- **Task to carry out**: Scan the data below for the string "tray". Copy every line where it appears.

- **Data**:
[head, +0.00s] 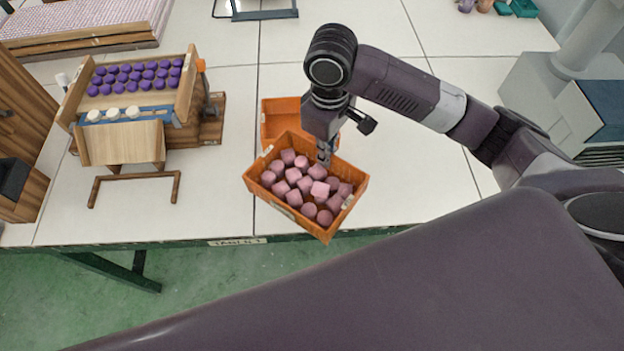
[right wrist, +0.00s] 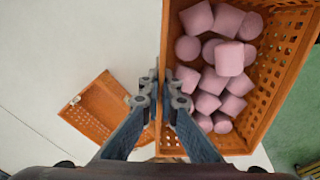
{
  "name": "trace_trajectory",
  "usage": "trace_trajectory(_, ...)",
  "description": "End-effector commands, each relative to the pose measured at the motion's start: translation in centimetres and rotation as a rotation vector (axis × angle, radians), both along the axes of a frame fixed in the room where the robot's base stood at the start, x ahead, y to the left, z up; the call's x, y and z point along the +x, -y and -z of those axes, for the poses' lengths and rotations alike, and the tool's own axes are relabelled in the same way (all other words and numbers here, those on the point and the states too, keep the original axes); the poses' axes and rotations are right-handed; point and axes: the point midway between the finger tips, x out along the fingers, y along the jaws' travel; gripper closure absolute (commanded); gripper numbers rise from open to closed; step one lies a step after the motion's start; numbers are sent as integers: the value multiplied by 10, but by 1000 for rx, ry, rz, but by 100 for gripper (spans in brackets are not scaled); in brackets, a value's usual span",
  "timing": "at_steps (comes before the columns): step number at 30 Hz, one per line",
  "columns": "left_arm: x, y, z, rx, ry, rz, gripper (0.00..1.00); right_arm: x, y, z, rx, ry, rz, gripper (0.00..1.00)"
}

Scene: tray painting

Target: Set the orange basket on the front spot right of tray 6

- **Reply**:
Scene: tray painting
Target: Set the orange basket on the front spot right of tray 6

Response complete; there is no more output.